Posted: 09/15/11 06:55 PM ET

I was 18 before I came across a Duck Medallion. I was on my first real sophisticated date in a fancy restaurant and I felt like an idiot. My date knew the chef, (the venerable Yannick Cam) and thought he would score more than points by taking me on a culinary tour de France -- boy, did he have the wrong girl, I only dressed haute.

As item after item was sent to the table, we both became awkwardly aware that I ate none of it. And, in "quelle grande idiote" fashion, I said something like, "Uh, does he have chicken?" For the first time in my life, I realized my palate was not only unsophisticated, it was an untrained loser.

After being dropped off, starving and cosmically detested by chefs everywhere, I found a late night McDonalds and had a serious talk with my big mac; he and I would have a more limited relationship. It was now my responsibility to change my palate's destiny.

By the age of 12, if your child is still ordering pasta with "butter sauce" in a restaurant, you as a parent are pretty much to blame.

Don't boo me out yet, you're just one of many whose child's 'I-want-to-eat-what-I-want-to-eat' condition snuck up and wacked your judgement.

My husband and I hear it all the time, "oh, moan moan, my child is so picky..."

First, I'd like to dispel "picky" as a bad word. To be picky is actually a good thing. I'm "picky" about the shoes on my feet. Imagine what I wouldn't allow in my mouth.

What you really mean to say is: my child's eating habits are "hindered," "untrained" or in extreme cases -- "suck." I'm not just preaching from the pulpit of poo-pooing plain pasta, I was that kid, but now, as a mother, like every parent, I want better for my children.

If you wrap your head around the idea: that your attitude and your relationship with food is where it all begins... and, if you persevere when the "I don't like that" monster rears it's head, your child will not only make the right food choices as they mature, they will also find themselves proudly grooving in the foodie world with the other gastronauts.

While many believe eating is an intimate act, in our family we also view it as a sport.
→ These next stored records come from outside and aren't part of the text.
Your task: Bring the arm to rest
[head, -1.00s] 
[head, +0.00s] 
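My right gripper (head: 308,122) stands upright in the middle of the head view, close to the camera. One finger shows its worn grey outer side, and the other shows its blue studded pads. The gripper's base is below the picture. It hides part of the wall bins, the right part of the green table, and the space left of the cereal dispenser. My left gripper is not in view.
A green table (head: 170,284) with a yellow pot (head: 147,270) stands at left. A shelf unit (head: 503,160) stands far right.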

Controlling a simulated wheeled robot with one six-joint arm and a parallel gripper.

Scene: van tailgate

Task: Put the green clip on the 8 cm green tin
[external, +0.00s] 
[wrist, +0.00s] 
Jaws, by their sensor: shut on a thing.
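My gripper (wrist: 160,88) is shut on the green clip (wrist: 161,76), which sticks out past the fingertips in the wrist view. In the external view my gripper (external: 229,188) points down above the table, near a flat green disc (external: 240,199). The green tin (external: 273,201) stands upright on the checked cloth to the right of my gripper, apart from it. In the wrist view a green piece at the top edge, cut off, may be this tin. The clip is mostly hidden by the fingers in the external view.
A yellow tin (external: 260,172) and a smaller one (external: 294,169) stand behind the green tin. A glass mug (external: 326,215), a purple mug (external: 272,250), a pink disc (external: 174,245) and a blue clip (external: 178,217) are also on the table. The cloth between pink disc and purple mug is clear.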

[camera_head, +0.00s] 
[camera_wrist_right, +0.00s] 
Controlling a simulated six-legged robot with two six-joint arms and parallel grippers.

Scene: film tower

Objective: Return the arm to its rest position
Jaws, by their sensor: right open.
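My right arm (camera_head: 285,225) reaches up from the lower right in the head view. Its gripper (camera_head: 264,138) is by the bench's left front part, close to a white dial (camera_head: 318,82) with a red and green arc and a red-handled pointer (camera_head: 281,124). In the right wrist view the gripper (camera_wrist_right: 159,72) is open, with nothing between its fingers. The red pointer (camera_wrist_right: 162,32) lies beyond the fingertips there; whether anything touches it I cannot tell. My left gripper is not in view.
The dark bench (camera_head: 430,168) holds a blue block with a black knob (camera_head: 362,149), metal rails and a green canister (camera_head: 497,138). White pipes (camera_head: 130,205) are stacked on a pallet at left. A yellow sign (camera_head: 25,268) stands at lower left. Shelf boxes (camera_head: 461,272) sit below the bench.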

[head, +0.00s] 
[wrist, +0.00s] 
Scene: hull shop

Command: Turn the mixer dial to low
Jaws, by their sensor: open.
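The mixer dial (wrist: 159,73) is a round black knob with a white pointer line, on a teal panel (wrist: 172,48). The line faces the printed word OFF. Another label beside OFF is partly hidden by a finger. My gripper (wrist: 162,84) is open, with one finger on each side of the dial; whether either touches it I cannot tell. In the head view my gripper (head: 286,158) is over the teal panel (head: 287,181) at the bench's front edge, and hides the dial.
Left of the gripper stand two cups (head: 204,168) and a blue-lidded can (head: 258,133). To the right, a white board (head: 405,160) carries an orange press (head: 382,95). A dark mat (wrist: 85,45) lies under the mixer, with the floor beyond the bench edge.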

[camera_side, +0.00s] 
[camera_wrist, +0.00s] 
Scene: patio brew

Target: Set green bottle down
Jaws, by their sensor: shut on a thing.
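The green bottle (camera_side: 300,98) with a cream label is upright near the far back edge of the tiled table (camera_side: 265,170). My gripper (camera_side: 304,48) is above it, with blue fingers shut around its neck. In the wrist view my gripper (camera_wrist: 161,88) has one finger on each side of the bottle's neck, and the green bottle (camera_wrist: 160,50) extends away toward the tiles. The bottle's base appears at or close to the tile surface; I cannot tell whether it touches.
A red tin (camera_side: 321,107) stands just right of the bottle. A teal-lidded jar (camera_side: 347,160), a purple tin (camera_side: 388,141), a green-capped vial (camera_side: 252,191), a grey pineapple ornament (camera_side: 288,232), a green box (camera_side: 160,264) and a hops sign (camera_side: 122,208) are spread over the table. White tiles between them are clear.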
We train and train hard. I am now so proficient my stomach could win medals.

Really though, it's just like anything else; you train your child to use the potty, you train your child to have manners (well hopefully), to cross the street, to obey their teachers, not to talk to strangers, etc...
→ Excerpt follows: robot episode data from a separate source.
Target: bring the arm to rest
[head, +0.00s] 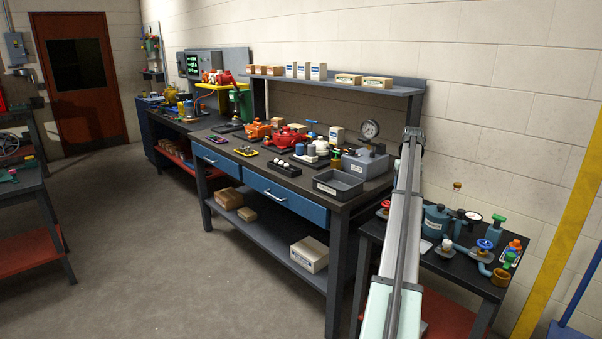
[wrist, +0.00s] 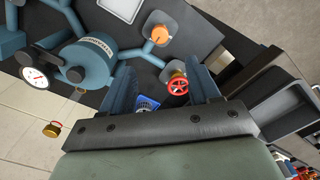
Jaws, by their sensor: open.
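My gripper (wrist: 160,84) is open in the wrist view, with its two blue-grey fingers apart and nothing held between them. In the head view my pale arm reaches up from the bottom edge, past the right end of the main bench. The gripper cannot be made out clearly there. A blue pump-like body with a label (wrist: 86,61) is at the left of the wrist view, beside a round gauge (wrist: 35,77). No tagged motor can be picked out with certainty.
A long workbench (head: 340,205) carries a grey tray (head: 338,185), red fittings and a gauge (head: 370,129). At right, a small dark table (head: 458,266) holds a blue pot-like body (head: 439,221) and valves. The floor at left is open.

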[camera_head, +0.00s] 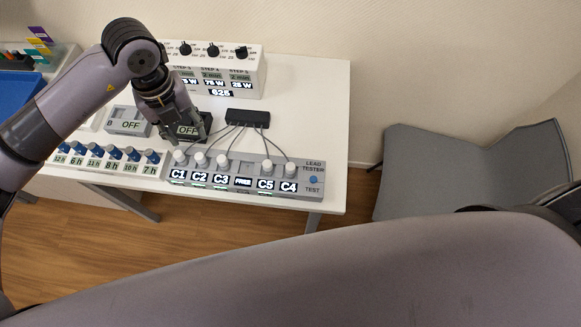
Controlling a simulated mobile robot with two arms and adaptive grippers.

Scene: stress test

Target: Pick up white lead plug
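The white lead plugs stand upright in the grey lead tester (240,185) on the white table, each with a dark cable. They sit above the labels C1 (179,157), C2 (200,159), C3 (222,161), C5 (266,167) and C4 (291,169). The slot marked FREE has no plug. My right gripper is out of view.
A black hub (248,117) gathers the plug cables behind the tester. A white STEP panel (232,72) stands at the back. A row of blue-knob timers (112,160) lies left of the tester. A grey chair (455,170) stands right of the table. My right arm crosses the foreground.

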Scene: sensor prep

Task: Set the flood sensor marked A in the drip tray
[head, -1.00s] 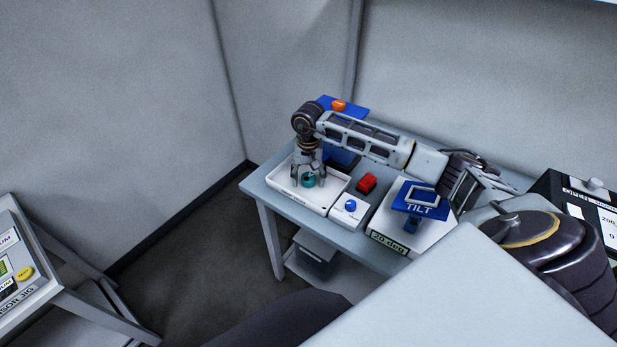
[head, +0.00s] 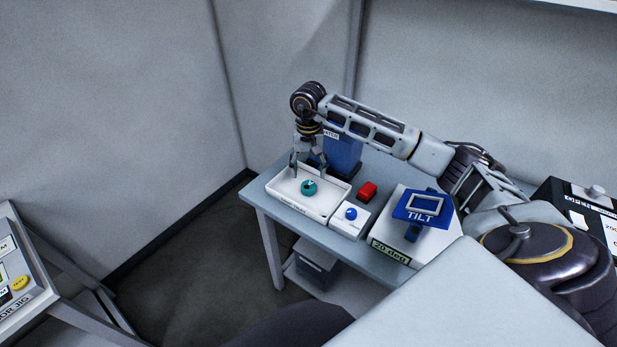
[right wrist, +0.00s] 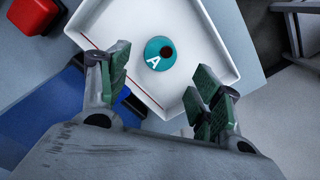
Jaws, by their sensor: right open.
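The flood sensor marked A (head: 309,188) is a small teal round puck with a dark centre. It sits inside the white drip tray (head: 329,209), on its floor. In the right wrist view the sensor (right wrist: 160,54) shows a white letter A, and the tray (right wrist: 200,35) has a thin red line across its floor. My right gripper (head: 308,173) is above the tray, open and empty, clear of the sensor. In the right wrist view the gripper's fingers (right wrist: 160,85) stand apart, with the sensor beyond them. My left gripper is not in view.
Beside the tray are a white box with a blue knob (head: 351,214) and a red block (head: 367,191). A blue container (head: 343,153) stands behind the tray. A TILT stand (head: 422,207) is at the right. Another bench (head: 22,285) is at the far left.

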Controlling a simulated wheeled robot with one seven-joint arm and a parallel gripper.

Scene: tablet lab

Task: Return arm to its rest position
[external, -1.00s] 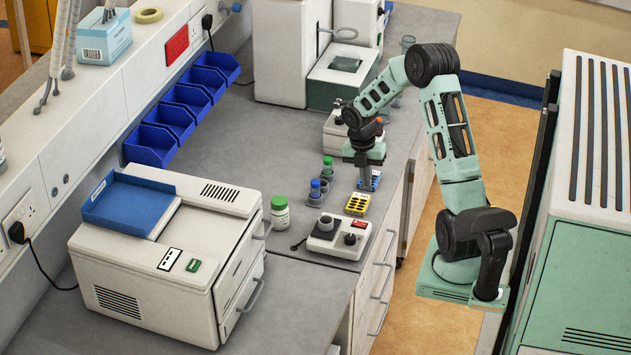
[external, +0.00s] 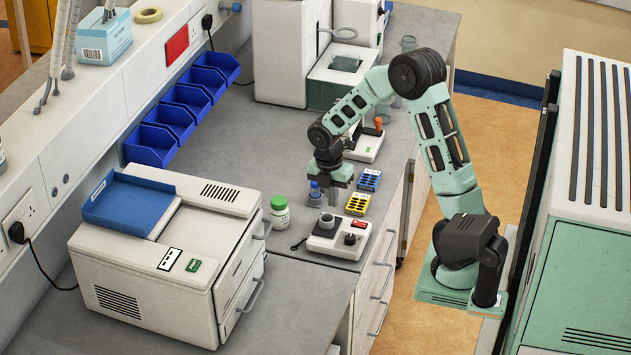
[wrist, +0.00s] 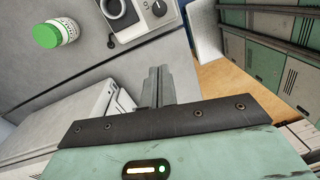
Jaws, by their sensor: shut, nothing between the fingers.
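My gripper (external: 337,200) hangs pointing down over the grey bench, near its front edge, in the external view. It is just behind a small white device and beside a blue-capped vial (external: 315,194). In the wrist view my gripper's fingers (wrist: 157,72) are together with nothing between them. My arm is bent, its elbow raised and its forearm reaching left over the bench. The green-capped vial seen earlier is hidden behind my gripper.
The small white device (external: 325,246) with a knob stands close in front. A yellow rack (external: 357,204) and a blue rack (external: 369,180) lie to the right. A green-capped bottle (external: 279,216) and a large white machine (external: 200,245) are to the left.

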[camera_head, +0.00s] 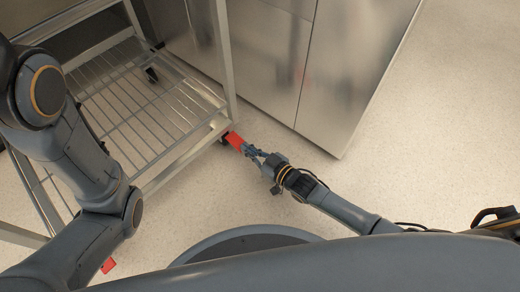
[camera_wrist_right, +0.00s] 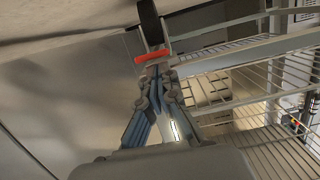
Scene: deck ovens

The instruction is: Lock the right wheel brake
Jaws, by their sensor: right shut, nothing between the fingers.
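The right wheel brake is a red pedal (camera_head: 235,140) at the near right corner of the wire rack (camera_head: 190,150), low by the floor. In the right wrist view the red pedal (camera_wrist_right: 152,56) lies just beyond my fingertips, in front of a dark wheel (camera_wrist_right: 150,22). My right gripper (camera_head: 250,151) is shut and empty, with its tips at or very near the pedal; I cannot tell if they touch. The right wrist view also shows the gripper (camera_wrist_right: 160,75) with its tips together. My left arm crosses the left of the head view; its gripper is out of sight.
Another red pedal (camera_head: 107,265) shows at the lower left, partly behind my left arm. Steel cabinets (camera_head: 330,70) stand right behind the rack. A rear caster (camera_head: 152,74) shows under the rack. The pale floor (camera_head: 440,130) on the right is clear.
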Everything they learn comes from you and when they are especially young, they want to be just like you. If you don't eat your greens, then guess what? Diverse eating habits do not come naturally, you must teach them how to eat by example. Armchair warriors who expect Johnny to snack on fruit or nuts while they gorge on chips and dip is probably not -- good strategy.

I scratch my head at financially fortunate parents who give their child the advantages of piano lessons, ballet classes, private coaching etc... but neglect education in the art of food and proper dining etiquette. I'm not talking hoity toity, I'm talking basics -- what you put in your mouth is important, how to behave during dinner, and why it's not ok to throw food on the floor -- that sort of thing.

Thankfully, this country caught the culinary fever. The increased number of cooking shows, blogs, and recipe books proves it's a fast-growing community and you're not doing your soon-to-be-young-adult any favors if you've cultured their musical talent, brain, and sport ability -- but since you didn't insist that they eat a proper dinner -- properly, your babies end up looking like real gits during a business dinner with the boss.

Sadly I see it too often, diners ordering the best of stuff, with one exception: "Oh, I couldn't eat that... Can you make sure the lamb does not touch the (cringe) sprouts?" Or they refuse to eat pork belly (but bacon's OK), can't eat fish (but shrimp's OK), then feign "allergy" to anything with roots, anything green and cheese "that stinks."

Sorry, but truth be told, 'the eaters' kinda make fun of you. So parents, you if want your baby to play in the good sandbox, know it's not too late to sway their gustatory organ in favor of the food gods.

Children learn through repetition. You must give their tongue enough time to become accustomed to a flavor (it takes about 17 times before that happens); they'll come around. Be strong.

Limit sugar as early as you can. It's in everything, not just sweets; sausages soaked in maple, honey in bread, agave in cookies. Yes, these are natural, but if your child is 'accustomed' (see above) to a sweeter taste, then suddenly true bread is too bland.

Eat what your family eats. Children's menus are a grotesque invention. We don't allow our children to order from the 'kids' menu (unless at The Majestic -- same food, only smaller.) They order politely from the main menu and eat family dinner, just like everyone else -- it's the only way to teach children not to be fussy about food.

Serve a new food with one they already like. It just makes it easier "to make friends."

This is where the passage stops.